Can you write out the whole listing exactly?

[Start DATASET EXCERPTS]

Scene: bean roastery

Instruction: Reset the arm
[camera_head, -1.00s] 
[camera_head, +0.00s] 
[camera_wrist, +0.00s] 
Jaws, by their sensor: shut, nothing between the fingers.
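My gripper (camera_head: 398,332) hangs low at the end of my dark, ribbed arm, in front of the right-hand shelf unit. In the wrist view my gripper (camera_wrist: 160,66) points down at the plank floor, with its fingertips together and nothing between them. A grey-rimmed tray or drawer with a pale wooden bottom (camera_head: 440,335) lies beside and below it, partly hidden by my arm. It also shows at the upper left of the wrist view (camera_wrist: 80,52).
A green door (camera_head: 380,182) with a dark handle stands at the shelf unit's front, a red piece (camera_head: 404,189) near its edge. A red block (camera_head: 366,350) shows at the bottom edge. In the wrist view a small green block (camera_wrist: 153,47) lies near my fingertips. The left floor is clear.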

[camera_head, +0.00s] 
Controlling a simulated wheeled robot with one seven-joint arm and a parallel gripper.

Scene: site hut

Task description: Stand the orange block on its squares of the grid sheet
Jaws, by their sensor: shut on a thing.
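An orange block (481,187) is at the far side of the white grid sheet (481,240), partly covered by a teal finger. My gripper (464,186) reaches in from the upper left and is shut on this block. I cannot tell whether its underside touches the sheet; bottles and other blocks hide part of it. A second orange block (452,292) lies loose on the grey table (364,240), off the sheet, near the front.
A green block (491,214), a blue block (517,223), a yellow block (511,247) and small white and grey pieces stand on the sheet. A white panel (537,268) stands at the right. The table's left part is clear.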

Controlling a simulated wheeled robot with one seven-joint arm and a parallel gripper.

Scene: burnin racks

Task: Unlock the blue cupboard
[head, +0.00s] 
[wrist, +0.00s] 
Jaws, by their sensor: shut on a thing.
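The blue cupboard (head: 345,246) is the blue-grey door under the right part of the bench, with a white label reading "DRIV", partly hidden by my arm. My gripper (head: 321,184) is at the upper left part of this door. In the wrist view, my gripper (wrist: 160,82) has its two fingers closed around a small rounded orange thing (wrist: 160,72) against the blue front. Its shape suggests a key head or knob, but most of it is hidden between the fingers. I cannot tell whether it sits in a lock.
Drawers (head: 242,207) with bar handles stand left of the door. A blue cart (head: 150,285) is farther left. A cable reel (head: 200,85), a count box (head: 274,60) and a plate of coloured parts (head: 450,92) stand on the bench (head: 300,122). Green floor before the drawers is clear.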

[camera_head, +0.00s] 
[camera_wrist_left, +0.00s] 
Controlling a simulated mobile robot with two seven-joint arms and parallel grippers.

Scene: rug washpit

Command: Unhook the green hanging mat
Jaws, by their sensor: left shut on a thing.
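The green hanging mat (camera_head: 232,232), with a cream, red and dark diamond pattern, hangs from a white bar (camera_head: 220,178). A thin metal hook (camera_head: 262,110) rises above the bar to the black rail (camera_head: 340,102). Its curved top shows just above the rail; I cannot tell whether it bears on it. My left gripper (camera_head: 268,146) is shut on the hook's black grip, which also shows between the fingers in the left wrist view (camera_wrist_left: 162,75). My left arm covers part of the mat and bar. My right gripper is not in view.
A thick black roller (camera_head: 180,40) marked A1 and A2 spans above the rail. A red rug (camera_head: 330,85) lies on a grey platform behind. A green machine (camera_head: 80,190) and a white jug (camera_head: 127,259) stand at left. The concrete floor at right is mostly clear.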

[End DATASET EXCERPTS]

## TASK SOLUTION
Scene: bean roastery

Instruction: Reset the arm
[camera_head, -1.00s] 
[camera_head, +0.00s] 
[camera_wrist, +0.00s] 
Jaws, by their sensor: shut, nothing between the fingers.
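My gripper (camera_head: 398,332) hangs low at the end of my dark, ribbed arm, in front of the right-hand shelf unit. In the wrist view my gripper (camera_wrist: 160,66) points down at the plank floor, with its fingertips together and nothing between them. A grey-rimmed tray or drawer with a pale wooden bottom (camera_head: 440,335) lies beside and below it, partly hidden by my arm. It also shows at the upper left of the wrist view (camera_wrist: 80,52).
A green door (camera_head: 380,182) with a dark handle stands at the shelf unit's front, a red piece (camera_head: 404,189) near its edge. A red block (camera_head: 366,350) shows at the bottom edge. In the wrist view a small green block (camera_wrist: 153,47) lies near my fingertips. The left floor is clear.

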[camera_head, +0.00s] 
Controlling a simulated wheeled robot with one seven-joint arm and a parallel gripper.

Scene: site hut

Task description: Stand the orange block on its squares of the grid sheet
Jaws, by their sensor: shut on a thing.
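An orange block (481,187) is at the far side of the white grid sheet (481,240), partly covered by a teal finger. My gripper (464,186) reaches in from the upper left and is shut on this block. I cannot tell whether its underside touches the sheet; bottles and other blocks hide part of it. A second orange block (452,292) lies loose on the grey table (364,240), off the sheet, near the front.
A green block (491,214), a blue block (517,223), a yellow block (511,247) and small white and grey pieces stand on the sheet. A white panel (537,268) stands at the right. The table's left part is clear.

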Controlling a simulated wheeled robot with one seven-joint arm and a parallel gripper.

Scene: burnin racks

Task: Unlock the blue cupboard
[head, +0.00s] 
[wrist, +0.00s] 
Jaws, by their sensor: shut on a thing.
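The blue cupboard (head: 345,246) is the blue-grey door under the right part of the bench, with a white label reading "DRIV", partly hidden by my arm. My gripper (head: 321,184) is at the upper left part of this door. In the wrist view, my gripper (wrist: 160,82) has its two fingers closed around a small rounded orange thing (wrist: 160,72) against the blue front. Its shape suggests a key head or knob, but most of it is hidden between the fingers. I cannot tell whether it sits in a lock.
Drawers (head: 242,207) with bar handles stand left of the door. A blue cart (head: 150,285) is farther left. A cable reel (head: 200,85), a count box (head: 274,60) and a plate of coloured parts (head: 450,92) stand on the bench (head: 300,122). Green floor before the drawers is clear.

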[camera_head, +0.00s] 
[camera_wrist_left, +0.00s] 
Controlling a simulated mobile robot with two seven-joint arms and parallel grippers.

Scene: rug washpit

Command: Unhook the green hanging mat
Jaws, by their sensor: left shut on a thing.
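The green hanging mat (camera_head: 232,232), with a cream, red and dark diamond pattern, hangs from a white bar (camera_head: 220,178). A thin metal hook (camera_head: 262,110) rises above the bar to the black rail (camera_head: 340,102). Its curved top shows just above the rail; I cannot tell whether it bears on it. My left gripper (camera_head: 268,146) is shut on the hook's black grip, which also shows between the fingers in the left wrist view (camera_wrist_left: 162,75). My left arm covers part of the mat and bar. My right gripper is not in view.
A thick black roller (camera_head: 180,40) marked A1 and A2 spans above the rail. A red rug (camera_head: 330,85) lies on a grey platform behind. A green machine (camera_head: 80,190) and a white jug (camera_head: 127,259) stand at left. The concrete floor at right is mostly clear.

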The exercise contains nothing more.